Setting up for success
For a long time, selecting a CMS platform was treated as a technical problem, to be solved by an IT department or a trusted technical advisor. Resist this view. As a tool that defines your online presence, imposes idiosyncratic editorial processes, and affects the productivity of your team, the choice of a CMS platform is too important to be decided on technical criteria or imposed by a single stakeholder.
Approaching the CMS selection as an organizational problem, on the other hand, yields many benefits: selection criteria that flow from functional requirements, work patterns, and cultural expectations of future users ensure focus on the job-to-be-done, not features-to-be-shipped. Visualizing content creation as an organization-wide process helps avoid internal turf wars and prioritizes high-impact solutions.

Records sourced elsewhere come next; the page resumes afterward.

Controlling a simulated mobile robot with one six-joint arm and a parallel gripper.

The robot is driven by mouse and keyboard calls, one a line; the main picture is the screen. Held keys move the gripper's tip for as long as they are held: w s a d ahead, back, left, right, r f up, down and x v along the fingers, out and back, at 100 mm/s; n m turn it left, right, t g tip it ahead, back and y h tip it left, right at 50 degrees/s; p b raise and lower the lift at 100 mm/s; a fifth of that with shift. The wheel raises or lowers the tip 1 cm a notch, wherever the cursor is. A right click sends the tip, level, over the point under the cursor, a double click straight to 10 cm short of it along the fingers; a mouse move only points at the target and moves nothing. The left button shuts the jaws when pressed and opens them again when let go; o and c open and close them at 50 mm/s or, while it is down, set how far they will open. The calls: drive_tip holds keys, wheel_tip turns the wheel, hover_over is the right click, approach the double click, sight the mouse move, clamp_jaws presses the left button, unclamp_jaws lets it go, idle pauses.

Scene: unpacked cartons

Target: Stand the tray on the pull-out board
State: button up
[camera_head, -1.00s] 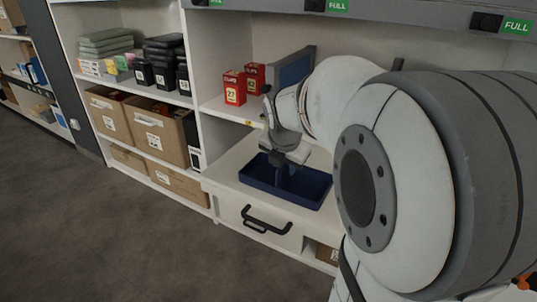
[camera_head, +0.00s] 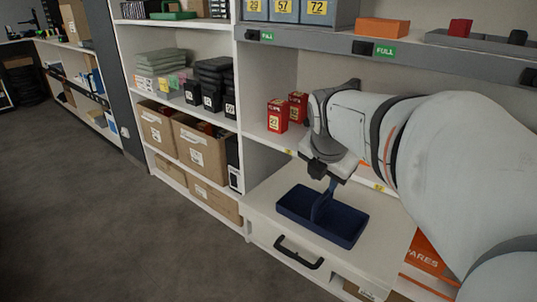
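The dark blue tray (camera_head: 350,238) is on the white pull-out board (camera_head: 268,205), or only just above it; I cannot tell contact. It looks level, with a blue upright grip or divider (camera_head: 321,210) across its middle. My gripper (camera_head: 333,180) points down directly over that upright part, at its top end. The fingertips are small and dark here, so whether they close on it is unclear. The board sticks out from the shelf unit, with a black handle (camera_head: 298,254) on its front.
Two red boxes (camera_head: 277,116) stand on the shelf behind the board. Cardboard cartons (camera_head: 198,148) and black bins (camera_head: 213,88) fill the left bays. An orange carton (camera_head: 428,254) is at the lower right. A grey shelf edge (camera_head: 300,44) runs above my arm. The floor at left is clear.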

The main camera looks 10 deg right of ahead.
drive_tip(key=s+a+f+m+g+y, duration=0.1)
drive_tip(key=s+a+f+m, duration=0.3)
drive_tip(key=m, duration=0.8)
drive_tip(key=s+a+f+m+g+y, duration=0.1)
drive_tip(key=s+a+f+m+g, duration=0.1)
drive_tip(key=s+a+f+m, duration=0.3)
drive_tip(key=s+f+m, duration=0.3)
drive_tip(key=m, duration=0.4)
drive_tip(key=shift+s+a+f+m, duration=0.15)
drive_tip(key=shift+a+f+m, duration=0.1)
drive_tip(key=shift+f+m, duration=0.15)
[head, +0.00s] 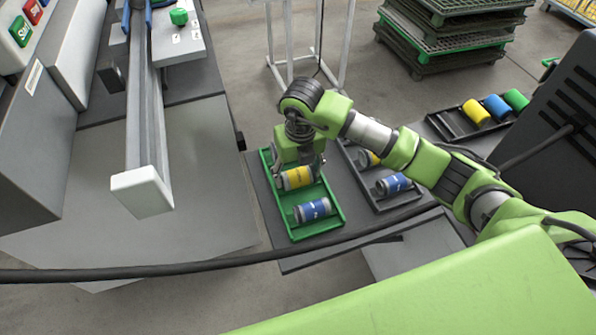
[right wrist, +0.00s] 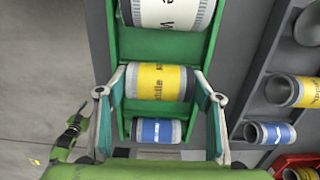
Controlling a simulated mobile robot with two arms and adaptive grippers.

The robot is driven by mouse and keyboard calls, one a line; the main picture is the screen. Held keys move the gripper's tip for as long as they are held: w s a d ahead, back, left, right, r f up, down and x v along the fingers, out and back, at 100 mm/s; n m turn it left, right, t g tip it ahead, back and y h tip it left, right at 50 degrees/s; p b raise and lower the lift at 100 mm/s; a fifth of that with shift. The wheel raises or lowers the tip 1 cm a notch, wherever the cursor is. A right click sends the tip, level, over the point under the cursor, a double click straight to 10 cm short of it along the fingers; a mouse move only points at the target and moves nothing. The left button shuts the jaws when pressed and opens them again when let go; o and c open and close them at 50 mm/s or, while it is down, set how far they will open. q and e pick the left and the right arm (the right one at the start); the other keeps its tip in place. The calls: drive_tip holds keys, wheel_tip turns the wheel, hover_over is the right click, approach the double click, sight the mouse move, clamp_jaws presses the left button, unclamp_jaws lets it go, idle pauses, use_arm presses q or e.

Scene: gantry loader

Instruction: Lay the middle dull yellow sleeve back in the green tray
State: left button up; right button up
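The middle dull yellow sleeve (head: 297,177) is at the green tray (head: 341,215), lying crosswise, with grey ends. In the right wrist view the sleeve (right wrist: 160,82) lies level between the fingers of my right gripper (right wrist: 160,72), one fingertip against each end. My right gripper (head: 298,165) reaches down over the tray from above and hides part of it. A blue sleeve (head: 312,209) lies in the tray's near part. A white sleeve (right wrist: 172,12) lies at the tray's other end in the right wrist view.
A dark rack (head: 399,201) with yellow and blue sleeves stands right of the tray, partly behind my arm. Another dark tray (head: 447,124) holds yellow, blue and green sleeves. The gantry's grey beam (head: 147,125) hangs at left. A black cable crosses in front of the tray.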

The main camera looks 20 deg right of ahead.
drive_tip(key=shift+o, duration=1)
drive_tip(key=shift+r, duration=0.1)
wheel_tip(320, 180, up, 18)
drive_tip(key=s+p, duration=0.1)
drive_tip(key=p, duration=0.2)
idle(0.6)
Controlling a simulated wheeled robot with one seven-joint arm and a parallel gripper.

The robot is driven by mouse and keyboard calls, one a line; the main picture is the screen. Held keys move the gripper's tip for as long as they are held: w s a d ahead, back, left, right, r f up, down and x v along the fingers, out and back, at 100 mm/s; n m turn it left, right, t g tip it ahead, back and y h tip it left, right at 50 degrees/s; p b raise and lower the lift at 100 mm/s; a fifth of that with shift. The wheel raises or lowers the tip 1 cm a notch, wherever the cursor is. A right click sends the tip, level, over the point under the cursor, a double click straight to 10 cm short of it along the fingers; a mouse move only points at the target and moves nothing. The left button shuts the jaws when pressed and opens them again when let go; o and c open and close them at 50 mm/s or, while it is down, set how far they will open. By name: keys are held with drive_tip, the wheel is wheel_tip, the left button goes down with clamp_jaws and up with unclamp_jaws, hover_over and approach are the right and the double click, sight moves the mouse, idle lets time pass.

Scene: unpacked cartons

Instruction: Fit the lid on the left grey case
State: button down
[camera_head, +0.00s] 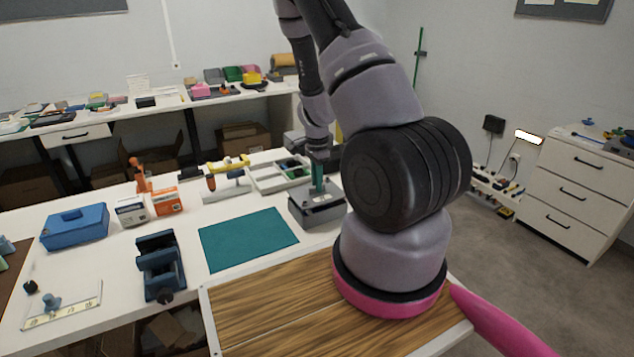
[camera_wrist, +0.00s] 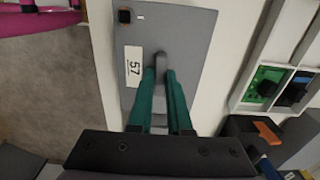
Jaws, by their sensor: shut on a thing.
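My gripper (camera_head: 317,190) points down with its teal fingers shut on the upright handle of a grey lid (camera_head: 314,200). In the wrist view, the fingers (camera_wrist: 162,85) close around the handle of the lid (camera_wrist: 185,30), which has a white label reading 57 and a small black square near one corner. A grey case (camera_head: 320,219) stands directly under the lid on the white table. The lid looks level and on or very close over the case; I cannot tell whether it is fully seated. My arm hides the table to the right, and no second grey case shows clearly.
A white compartment tray (camera_head: 275,178) lies close behind and left of the case. A teal mat (camera_head: 248,239) lies in front to the left. A yellow-handled tool (camera_head: 228,165), small cartons (camera_head: 166,202), a blue vise (camera_head: 160,266) and a blue box (camera_head: 75,228) stand further left.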

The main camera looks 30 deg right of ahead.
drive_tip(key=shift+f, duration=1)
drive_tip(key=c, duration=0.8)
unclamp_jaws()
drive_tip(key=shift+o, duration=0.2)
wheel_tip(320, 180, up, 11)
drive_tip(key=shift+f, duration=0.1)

Start by identifying who in your organization will be impacted by the CMS: we talked about developers, editors, and managers, but the stakeholder list can include other roles too. Next, understand the big trade-offs involved: is the size of a developer community a deal-breaker? How should your content be structured? What is the role of managers? Working through these questions should help you articulate the needs and expectations of future users, which can then be translated into a checklist of technical requirements.
Equipped with this knowledge, you can now reengineer the vendor selection to put the true needs of your organization at the center of all discussions. And once you do, adopting new software will no longer breed uncertainty, risk, and anxiety, but—on the contrary—help your organization become more agile, focused, and resilient. Just like those sales folks have always promised you.